SENEGAL PROTESTERS DEMAND FRESH ELECTION WITHIN A MONTH
DAKAR - Hundreds of protesters in the Senegalese capital Dakar have called for elections to be held before the end of President Macky Sall's term on April 2.
Sall sparked huge protests when he postponed last month's elections and failed to announce a new date.
On Saturday, protesters from opposition parties and campaigning groups called the president a dictator and demanded the release from prison of opposition leader Ousmane Sonko.
Delegates taking part in political crisis talks last week, which were organised by the president but boycotted by the opposition, recommended holding elections in June.
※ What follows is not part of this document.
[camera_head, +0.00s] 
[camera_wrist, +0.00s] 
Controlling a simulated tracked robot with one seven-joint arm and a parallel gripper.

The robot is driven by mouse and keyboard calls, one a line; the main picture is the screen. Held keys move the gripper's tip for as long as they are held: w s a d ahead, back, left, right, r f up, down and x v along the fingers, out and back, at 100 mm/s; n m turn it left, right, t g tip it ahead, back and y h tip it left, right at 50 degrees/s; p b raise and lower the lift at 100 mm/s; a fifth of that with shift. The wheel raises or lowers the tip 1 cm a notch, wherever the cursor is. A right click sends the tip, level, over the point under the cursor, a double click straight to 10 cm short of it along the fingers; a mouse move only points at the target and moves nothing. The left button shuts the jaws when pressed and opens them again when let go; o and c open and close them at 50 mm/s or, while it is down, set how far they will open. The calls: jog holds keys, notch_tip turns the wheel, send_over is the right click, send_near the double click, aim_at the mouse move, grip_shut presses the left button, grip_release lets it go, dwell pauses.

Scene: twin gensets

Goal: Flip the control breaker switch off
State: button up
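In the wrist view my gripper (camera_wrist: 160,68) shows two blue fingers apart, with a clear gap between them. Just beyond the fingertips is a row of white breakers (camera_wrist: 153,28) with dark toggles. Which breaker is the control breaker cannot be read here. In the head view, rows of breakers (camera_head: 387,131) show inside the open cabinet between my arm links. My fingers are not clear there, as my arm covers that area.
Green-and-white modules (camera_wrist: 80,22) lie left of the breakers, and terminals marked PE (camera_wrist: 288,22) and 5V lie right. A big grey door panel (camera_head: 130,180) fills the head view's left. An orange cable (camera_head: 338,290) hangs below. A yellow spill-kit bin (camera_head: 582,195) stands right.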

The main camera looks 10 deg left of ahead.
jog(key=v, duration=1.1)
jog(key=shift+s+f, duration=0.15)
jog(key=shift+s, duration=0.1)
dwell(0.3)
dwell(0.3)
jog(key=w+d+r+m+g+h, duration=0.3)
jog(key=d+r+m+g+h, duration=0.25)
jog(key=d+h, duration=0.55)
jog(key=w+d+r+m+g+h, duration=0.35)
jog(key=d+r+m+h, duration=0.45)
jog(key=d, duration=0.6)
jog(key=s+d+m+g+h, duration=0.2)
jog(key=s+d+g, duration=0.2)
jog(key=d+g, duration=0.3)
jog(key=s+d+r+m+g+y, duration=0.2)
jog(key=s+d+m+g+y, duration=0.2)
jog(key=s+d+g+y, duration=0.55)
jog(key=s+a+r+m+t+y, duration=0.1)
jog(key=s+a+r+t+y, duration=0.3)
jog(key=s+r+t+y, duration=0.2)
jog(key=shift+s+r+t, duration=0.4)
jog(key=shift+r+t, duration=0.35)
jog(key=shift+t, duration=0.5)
In Chad, interim President Mahamat Idriss Deby said he plans to run in this year's long-awaited presidential race.
Deby's confirmation on Saturday came at the end of a chaotic week in which opposition politician Yaya Dillo was shot and killed in the
capital N'Djamena.
Dillo's death on Wednesday in disputed circumstances has further exposed divisions in the ruling elite at a politically sensitive time as the country prepares for the promised return to democratic rule via the ballot box.
The Chadian government has said Dillo was killed in an exchange of gunfire with security forces and has accused members of his party
of also attacking the internal security agency.
On Friday, the government confirmed that Deby's uncle, General Saleh Deby Itno, had been arrested in the wake of Wednesday's events.
Itno had recently defected to Dillo's opposition Socialist Party Without Borders (PSF).
"He has now been charged by the public prosecutor and his life is in no danger," government spokesperson Abderaman Koulamallah said, without specifying what charges Itno faces.
Chadian rebel group the Front for Change and Concord in Chad and the CNRD opposition party have described Dillo's death as an assassination.